Monday, January 19, 2015

Employee Who Objected To Biometric Scanning As Mark of the Beast Wins $150,000 Verdict

The Clarksburg Exponent Telegram reports that a jury in a West Virginia federal district court last Thursday awarded $150,000 in compensatory damages to a former employee of Consol Energy (the mining operation of Consolidation Coal Co.) in a Title VII suit charging failure to accommodate his Evangelical Christian religious beliefs. Beverly R. Butcher Jr., a laborer at the mine, objected to biometric hand scanning to track time and attendance, believing that it involves the Mark of the Beast forbidden in the Book of Revelation.
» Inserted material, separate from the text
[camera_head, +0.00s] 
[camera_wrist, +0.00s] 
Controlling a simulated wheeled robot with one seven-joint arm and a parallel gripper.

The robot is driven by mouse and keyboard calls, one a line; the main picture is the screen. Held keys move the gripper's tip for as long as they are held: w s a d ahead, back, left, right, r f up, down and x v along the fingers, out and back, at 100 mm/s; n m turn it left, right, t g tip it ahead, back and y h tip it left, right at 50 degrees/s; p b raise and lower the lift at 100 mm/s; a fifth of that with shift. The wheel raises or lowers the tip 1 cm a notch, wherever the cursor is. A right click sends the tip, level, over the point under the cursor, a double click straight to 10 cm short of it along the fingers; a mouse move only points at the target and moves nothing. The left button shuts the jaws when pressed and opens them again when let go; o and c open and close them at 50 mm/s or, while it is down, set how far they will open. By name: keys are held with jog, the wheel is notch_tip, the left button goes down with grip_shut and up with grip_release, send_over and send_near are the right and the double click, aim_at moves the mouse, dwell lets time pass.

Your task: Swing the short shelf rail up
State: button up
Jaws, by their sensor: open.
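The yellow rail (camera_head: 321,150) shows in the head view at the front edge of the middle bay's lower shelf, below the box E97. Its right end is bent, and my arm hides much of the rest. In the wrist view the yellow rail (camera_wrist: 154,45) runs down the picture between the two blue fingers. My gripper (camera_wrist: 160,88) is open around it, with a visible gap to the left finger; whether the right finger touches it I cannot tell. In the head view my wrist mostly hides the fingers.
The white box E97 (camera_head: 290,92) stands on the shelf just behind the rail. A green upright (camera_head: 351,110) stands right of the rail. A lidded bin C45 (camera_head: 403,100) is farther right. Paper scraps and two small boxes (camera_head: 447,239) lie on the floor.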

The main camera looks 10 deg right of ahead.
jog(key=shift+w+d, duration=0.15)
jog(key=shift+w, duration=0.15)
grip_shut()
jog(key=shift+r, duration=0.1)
The company however relied on a letter from the manufacturer of the hand scanner assuring that it does not assign the Mark of the Beast, and suggesting that objecting employees scan their left, instead of their right, hand.  The company refused other accommodations suggested by Butcher, and the EEOC sued on his behalf. (See prior posting.) In addition to the jury's damage award, the judge will still determine back and forward pay. Defendants plan an appeal.

UPDATE: The 4th Circuit affirmed the district court's award of damages in U.S. Equal employment Opportunity Commission v. Consol Energy, Inc., (4th Cir., June 12, 2017).